Вот поэтому я всегда с осторожностью отношусь к всякого рода вниманию ко мне со стороны мужского пола. Возвращаюсь как-то домой поздно вечером на троллейбусе. Без всяких мудрых мыслей – они любую красоту испортить могут - любуюсь в окно прелестями Комсомольского проспекта. («Как дела?» – как-то я спросил Костю Мормуля. «Нормально, - отвечает, - если не задумываться). Оборачиваюсь на опущенную на моё плечо руку, поднимаю глаза: мужичок. Что под кепкой – не видно, глаза под очками.
- Молодой человек, Вы не могли бы позвонить мне в ближайшее время вот по этому телефону, - и протягивает бумажку с начертанными на ней цифрами.
Как-то вычурно эти интеллигенты выражаются. «Вы не могли бы…» - сразу ответ напрашивается: «Не могли бы…». Почему не сказать: «А Вы могли бы…», или «А Вы можете…». – «Могу!». Ну, это я так, а так-то я думаю: - «Опять клеят», - и ругаюсь не для печати.

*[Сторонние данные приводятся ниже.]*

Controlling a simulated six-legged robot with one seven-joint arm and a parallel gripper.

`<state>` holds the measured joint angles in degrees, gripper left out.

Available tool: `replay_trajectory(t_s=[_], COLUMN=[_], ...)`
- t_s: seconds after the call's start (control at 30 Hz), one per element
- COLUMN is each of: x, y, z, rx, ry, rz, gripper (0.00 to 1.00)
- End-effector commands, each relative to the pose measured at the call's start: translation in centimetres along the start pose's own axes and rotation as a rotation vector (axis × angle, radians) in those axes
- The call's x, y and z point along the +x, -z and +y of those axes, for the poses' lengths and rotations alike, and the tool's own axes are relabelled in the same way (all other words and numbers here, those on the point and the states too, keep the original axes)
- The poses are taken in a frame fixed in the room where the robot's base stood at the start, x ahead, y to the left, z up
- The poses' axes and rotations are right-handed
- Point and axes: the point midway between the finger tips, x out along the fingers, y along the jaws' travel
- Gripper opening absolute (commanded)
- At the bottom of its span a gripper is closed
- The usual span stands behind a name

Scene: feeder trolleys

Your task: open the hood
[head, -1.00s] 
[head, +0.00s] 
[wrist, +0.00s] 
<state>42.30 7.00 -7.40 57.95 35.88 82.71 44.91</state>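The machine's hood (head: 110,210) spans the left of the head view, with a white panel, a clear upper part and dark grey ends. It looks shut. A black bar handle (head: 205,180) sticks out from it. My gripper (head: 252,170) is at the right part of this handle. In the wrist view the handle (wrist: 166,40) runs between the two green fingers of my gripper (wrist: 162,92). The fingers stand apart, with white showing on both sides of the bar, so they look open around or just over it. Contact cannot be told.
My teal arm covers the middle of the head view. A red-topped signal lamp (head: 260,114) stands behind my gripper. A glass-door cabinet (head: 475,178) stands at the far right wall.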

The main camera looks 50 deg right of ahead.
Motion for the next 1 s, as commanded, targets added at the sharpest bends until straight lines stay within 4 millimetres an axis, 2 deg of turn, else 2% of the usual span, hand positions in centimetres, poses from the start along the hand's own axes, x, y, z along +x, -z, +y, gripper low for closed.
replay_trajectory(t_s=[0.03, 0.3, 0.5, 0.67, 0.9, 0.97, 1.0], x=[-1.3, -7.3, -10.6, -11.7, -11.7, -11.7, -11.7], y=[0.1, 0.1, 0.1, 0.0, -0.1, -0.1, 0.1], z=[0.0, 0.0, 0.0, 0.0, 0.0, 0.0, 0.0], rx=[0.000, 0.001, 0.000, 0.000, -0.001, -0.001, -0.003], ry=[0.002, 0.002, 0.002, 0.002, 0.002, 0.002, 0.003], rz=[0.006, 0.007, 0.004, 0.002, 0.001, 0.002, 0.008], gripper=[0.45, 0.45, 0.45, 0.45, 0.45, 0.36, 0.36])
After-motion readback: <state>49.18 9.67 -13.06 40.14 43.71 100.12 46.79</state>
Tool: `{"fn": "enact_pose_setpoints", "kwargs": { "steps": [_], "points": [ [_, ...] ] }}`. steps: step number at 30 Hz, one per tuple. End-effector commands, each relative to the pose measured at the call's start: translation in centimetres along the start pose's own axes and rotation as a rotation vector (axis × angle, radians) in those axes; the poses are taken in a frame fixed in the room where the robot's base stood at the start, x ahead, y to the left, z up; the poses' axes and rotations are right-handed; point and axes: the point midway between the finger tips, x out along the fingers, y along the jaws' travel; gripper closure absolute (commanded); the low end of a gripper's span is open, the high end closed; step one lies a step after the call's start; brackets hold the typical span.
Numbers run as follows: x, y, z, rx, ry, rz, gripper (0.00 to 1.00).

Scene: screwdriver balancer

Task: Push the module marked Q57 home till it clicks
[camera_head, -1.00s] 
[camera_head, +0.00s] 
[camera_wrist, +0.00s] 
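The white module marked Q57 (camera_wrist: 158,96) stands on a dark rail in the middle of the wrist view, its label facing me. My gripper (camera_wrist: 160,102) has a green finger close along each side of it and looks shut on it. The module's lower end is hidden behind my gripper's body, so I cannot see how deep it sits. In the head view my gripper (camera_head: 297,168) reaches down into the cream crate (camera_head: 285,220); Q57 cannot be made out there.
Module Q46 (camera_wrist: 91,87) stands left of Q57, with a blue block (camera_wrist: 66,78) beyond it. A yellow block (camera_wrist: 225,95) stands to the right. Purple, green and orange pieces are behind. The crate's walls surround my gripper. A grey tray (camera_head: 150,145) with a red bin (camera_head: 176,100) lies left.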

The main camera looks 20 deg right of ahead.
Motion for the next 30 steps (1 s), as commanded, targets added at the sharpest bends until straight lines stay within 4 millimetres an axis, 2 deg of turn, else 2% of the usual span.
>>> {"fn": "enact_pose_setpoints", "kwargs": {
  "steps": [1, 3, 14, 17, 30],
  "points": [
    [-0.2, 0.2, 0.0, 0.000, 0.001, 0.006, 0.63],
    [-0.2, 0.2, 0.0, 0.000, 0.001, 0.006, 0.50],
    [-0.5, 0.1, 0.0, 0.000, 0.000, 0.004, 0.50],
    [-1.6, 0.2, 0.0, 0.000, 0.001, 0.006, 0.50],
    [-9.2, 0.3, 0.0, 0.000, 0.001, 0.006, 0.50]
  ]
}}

Взял бумажку и опять взором в проспект вперился. Но не такой он уже, прав Коська. И недолго взор мой блуждал по Компросу, мыслями подпорченному.
- А вы не могли бы мне свой телефончик оставить?

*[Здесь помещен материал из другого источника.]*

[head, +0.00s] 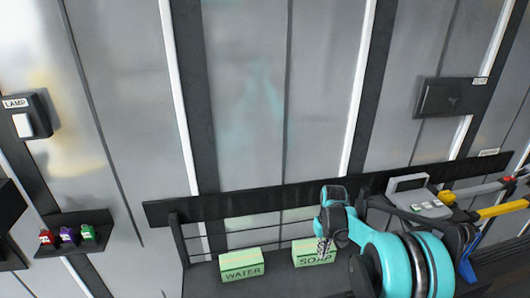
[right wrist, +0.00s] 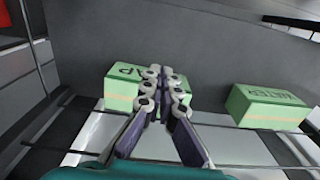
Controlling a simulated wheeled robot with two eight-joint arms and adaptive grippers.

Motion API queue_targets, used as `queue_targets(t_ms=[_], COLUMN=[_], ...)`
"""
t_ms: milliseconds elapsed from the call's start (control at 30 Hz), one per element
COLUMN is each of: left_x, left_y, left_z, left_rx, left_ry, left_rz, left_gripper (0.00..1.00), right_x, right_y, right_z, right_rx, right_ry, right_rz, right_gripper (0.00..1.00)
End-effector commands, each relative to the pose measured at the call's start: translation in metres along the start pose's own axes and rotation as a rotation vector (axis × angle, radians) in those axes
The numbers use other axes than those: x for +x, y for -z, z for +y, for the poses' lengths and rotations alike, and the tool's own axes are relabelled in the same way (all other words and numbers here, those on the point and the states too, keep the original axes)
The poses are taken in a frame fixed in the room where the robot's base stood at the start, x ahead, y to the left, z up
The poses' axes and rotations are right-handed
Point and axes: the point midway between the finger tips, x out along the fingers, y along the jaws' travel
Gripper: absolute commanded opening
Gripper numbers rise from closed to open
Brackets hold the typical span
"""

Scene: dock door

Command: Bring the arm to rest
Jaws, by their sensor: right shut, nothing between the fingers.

- А зачем? у меня же есть Ваш…
- На всякий случай, вдруг не позвоните.
- От, просчитал, бестия, - думаю, - конечно не позвоню.
- Вы не подумайте чего, вот моя визитка.
Блин, как будто мысли читает. Смотрю: член Союза художников России Рудольф Веденеев. Это не очень-то меня успокоило, а если честно, то и вовсе не успокоило, а даже наоборот: «Среди творческой интеллигенции, - вспомнил я поучения Валика, - гомосексуализм-то и процветает». Это знание и оставило в организме моём толику настороженности.
Звонит мой (добрый, недобрый?) знакомый на следующий день и приглашает к себе в гости. А мне уже интересно, чем же всё это закончится. Плохо, конечно, что Валика поблизости не будет, заступиться некому, ну что ж, придётся, если что, отстаивать свою девственность самому.
Большое помещение, окна занавешены, прохлада, изваяния кругом, посредине – подиум. «Мастерская скульптора», - мелькнуло в догадливой голове у Тихонова (ну Штирлиц ведь почти!). Хозяин приглашает присесть на стул, на нём установленный, и начинает ходить кругами вокруг меня, а я кручу башкой - за ним. Башку он попросил оставить в покое и наказал смотреть строго перед собой. Час я разглядывал всё, что было передо мной и развёрнуто отвечал на поставленные вопросы. Они, я понял, были так – для проформы: надо ведь о чём-то разговаривать («Время структурировать», - как говорит очень мне знакомый психолог). Потому развёрнуто я и отвечал, да и отпуск - по монологам соскучился.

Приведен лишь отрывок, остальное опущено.